セクステットのメンバーを見渡すと、メインストリームなジャズ畑にはいない、通常のジャズ者から見れば「知らない名前」ばかりが並んでいる。リーダーのレオ・パーカーは、バップを始める以前はR&Bバンドに参加してたという。メンバーはR&B系のミュージシャンがメイン。そう、この盤、ビ・バップとR&Bが混在した様な音世界。これが実にユニーク。純ジャズなハードバップとはちょっと雰囲気が異なる、ビートの効いた、どこかダンサフルでソウルフルな「バップ」。

そして、レオ・パーカーの担当楽器のバリサクの音がこれまたユニーク。
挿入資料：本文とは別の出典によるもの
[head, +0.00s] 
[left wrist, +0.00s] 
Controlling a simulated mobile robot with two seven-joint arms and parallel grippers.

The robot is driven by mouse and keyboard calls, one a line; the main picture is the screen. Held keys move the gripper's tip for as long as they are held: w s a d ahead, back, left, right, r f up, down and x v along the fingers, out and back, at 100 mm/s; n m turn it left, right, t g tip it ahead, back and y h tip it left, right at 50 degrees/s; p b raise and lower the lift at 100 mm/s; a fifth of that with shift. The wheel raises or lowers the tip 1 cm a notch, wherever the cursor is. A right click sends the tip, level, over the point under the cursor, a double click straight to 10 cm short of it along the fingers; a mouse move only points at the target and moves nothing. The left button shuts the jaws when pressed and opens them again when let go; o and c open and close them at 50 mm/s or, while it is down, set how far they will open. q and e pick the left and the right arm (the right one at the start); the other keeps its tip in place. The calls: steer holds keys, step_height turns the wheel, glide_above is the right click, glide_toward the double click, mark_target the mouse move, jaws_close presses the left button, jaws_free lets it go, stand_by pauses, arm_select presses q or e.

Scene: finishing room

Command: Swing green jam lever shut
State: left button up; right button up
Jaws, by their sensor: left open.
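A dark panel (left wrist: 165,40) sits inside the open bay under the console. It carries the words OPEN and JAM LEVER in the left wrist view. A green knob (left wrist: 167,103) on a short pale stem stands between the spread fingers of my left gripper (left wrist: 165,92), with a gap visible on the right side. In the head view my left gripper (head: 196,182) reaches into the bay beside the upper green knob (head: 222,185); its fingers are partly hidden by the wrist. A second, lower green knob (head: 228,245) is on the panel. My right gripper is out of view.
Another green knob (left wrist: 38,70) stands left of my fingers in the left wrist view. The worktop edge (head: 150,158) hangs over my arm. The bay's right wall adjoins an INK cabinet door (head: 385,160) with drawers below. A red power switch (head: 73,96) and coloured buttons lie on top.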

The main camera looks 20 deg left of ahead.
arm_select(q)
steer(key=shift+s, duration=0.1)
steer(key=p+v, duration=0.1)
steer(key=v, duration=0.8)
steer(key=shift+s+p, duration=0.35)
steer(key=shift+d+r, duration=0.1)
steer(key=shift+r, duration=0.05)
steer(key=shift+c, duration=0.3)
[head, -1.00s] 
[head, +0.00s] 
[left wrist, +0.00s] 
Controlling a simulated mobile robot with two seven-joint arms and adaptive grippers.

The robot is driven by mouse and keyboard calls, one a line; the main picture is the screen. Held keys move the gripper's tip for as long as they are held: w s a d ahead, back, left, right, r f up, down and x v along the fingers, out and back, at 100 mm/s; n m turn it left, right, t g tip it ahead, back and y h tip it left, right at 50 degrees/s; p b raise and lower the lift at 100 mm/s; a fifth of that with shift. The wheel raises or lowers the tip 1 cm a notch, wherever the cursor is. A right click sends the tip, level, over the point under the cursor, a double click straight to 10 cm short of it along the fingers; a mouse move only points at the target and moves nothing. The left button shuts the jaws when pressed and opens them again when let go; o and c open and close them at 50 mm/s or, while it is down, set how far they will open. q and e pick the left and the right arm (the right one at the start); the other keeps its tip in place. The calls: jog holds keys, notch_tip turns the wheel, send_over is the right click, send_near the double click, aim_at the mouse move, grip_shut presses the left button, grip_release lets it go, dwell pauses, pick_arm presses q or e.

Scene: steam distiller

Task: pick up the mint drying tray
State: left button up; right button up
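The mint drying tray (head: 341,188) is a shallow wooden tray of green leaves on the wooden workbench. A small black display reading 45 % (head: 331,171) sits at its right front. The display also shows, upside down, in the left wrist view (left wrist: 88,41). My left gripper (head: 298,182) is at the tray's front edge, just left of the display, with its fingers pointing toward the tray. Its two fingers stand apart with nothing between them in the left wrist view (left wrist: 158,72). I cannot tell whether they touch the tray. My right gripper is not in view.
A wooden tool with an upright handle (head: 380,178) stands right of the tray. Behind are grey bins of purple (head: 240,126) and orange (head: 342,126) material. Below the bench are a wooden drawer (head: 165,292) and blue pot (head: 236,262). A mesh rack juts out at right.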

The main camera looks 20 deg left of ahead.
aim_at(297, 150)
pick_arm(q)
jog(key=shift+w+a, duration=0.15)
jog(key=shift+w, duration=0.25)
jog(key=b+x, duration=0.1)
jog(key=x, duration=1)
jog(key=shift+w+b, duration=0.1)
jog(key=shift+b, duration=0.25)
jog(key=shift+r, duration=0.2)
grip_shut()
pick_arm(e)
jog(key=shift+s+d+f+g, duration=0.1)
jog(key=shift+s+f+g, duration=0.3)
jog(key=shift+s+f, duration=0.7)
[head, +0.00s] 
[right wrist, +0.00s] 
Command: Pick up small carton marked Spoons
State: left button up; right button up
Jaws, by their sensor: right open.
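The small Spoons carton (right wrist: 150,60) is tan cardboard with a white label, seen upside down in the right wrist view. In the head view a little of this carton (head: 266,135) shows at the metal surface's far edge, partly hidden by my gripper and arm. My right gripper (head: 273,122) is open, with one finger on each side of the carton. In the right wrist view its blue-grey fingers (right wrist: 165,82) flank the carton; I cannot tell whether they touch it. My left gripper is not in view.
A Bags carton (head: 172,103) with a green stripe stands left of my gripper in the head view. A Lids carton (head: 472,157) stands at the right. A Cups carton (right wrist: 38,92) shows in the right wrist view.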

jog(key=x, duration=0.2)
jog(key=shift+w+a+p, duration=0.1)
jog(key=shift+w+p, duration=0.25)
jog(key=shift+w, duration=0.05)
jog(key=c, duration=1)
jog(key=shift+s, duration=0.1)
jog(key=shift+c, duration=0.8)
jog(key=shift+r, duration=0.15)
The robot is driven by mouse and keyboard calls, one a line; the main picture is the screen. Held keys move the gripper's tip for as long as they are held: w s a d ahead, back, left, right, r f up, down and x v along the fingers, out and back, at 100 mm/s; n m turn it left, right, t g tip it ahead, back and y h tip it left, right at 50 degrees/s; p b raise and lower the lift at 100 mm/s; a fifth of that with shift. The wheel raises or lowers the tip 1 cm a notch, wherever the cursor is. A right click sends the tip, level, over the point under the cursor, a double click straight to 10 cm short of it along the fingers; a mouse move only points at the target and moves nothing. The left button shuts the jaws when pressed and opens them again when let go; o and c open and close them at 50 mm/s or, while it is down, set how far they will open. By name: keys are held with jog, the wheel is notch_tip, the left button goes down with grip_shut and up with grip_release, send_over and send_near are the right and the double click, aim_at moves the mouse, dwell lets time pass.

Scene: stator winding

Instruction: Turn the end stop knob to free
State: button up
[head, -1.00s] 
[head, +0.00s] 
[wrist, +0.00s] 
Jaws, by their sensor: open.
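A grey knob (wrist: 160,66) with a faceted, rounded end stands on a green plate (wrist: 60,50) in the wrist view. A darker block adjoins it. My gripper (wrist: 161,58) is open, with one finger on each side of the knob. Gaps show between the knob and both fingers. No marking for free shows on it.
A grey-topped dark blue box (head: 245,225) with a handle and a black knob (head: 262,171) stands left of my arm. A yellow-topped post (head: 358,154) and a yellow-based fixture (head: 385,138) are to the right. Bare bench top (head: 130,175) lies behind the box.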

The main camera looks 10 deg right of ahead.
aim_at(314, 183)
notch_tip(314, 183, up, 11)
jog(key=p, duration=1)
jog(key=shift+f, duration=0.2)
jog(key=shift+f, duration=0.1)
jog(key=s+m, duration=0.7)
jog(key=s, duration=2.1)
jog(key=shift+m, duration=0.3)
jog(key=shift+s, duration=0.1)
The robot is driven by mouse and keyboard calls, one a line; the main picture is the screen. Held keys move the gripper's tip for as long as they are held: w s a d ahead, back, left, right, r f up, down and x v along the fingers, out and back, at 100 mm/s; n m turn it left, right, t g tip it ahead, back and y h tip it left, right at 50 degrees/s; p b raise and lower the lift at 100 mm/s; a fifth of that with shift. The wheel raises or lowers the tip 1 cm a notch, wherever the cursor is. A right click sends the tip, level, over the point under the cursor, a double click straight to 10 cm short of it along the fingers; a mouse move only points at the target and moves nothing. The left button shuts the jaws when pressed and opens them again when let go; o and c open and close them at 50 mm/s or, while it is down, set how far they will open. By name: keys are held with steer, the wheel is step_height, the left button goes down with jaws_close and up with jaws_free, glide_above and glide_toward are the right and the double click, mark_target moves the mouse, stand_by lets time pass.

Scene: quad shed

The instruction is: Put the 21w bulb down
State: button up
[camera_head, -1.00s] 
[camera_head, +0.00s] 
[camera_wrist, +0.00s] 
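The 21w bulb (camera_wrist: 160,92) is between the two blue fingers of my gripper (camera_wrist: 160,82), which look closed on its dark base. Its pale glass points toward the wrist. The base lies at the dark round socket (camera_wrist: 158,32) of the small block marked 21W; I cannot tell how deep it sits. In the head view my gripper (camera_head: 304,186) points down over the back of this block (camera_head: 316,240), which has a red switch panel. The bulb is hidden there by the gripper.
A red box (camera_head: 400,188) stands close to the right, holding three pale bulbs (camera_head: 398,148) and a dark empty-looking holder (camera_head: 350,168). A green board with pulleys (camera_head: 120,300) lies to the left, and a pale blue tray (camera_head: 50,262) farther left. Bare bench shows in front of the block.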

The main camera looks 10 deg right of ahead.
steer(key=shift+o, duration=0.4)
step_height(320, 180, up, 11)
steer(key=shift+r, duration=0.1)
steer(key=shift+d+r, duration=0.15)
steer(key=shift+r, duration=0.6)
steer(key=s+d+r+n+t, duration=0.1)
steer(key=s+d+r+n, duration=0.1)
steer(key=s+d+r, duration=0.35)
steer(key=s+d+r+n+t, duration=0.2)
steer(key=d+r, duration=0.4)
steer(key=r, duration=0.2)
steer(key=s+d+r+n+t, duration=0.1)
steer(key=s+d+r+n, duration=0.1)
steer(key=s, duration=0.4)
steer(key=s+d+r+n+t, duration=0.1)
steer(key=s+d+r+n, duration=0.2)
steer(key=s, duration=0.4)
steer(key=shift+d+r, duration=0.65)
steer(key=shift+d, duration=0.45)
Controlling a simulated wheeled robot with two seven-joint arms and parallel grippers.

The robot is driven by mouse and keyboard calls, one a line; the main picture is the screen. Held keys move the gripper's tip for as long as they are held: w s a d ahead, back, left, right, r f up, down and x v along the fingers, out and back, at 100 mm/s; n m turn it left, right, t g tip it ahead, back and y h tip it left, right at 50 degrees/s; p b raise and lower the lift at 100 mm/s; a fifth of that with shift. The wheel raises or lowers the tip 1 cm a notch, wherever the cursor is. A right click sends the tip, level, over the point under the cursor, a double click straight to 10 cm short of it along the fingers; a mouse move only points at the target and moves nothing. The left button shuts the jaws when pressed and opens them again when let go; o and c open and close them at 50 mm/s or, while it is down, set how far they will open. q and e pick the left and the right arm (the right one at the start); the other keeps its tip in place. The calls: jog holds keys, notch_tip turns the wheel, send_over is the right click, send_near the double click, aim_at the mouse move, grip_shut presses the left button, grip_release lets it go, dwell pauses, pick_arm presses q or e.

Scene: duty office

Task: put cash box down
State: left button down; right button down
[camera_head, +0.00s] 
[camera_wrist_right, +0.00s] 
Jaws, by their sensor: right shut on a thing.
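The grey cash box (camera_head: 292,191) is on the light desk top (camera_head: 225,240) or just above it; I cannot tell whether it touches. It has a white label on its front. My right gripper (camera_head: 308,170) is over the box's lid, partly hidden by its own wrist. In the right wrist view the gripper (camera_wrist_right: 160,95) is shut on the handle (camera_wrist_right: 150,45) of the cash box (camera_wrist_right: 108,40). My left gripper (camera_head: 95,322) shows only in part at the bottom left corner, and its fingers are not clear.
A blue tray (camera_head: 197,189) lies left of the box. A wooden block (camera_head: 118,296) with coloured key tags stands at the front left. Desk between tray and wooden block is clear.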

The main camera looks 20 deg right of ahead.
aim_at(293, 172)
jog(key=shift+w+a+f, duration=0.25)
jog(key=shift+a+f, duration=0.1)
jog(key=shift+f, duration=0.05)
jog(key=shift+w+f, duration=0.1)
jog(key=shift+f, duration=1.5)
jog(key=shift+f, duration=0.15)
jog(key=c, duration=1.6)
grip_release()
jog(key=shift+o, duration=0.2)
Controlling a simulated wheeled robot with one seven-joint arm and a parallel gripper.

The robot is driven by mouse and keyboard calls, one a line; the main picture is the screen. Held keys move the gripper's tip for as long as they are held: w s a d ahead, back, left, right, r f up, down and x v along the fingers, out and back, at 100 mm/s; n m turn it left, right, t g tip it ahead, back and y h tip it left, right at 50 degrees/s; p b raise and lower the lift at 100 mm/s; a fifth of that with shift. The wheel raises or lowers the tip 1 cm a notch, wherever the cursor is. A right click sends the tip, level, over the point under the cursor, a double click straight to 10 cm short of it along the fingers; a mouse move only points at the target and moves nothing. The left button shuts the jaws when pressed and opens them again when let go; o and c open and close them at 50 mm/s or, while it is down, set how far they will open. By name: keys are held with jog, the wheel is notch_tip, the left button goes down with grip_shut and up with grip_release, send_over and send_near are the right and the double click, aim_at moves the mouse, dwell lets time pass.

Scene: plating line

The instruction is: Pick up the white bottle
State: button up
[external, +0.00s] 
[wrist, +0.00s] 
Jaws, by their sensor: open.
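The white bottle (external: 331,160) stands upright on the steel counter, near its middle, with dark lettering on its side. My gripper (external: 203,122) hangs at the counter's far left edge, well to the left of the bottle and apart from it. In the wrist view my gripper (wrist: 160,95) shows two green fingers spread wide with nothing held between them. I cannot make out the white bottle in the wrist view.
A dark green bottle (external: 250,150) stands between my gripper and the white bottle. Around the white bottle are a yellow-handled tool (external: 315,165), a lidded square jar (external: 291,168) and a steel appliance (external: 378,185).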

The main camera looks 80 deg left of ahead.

テナーよりも低い、重低音が鳴り響く大柄なサックスなんだが、この音がこれまた、こってこて「ファンキーでソウルフル」。重低音を担当する楽器なので、速いフレーズが苦手、そして、ピッチが緩みがち。緩みそうで緩まずバリバリ吹きまくる。そんな「スリリングなユルユル感」がたまらない。R&Bなダンサフルなフレーズが織り込まれたバリサクは唯一無二。

こんなR&B系のメンバーが奏でるジャズをしっかり記録しているところが、実にブルーノートらしい。音作りも、R&B系のポップなジャズにも関わらず、実にブルーノートらしい、正統派なガッチリ整った「ジャズの音」に仕上げている。レオ・パーカーのバリサクのテクニックも優秀。バリサクを楽しめる盤としてもこの盤はお勧めである。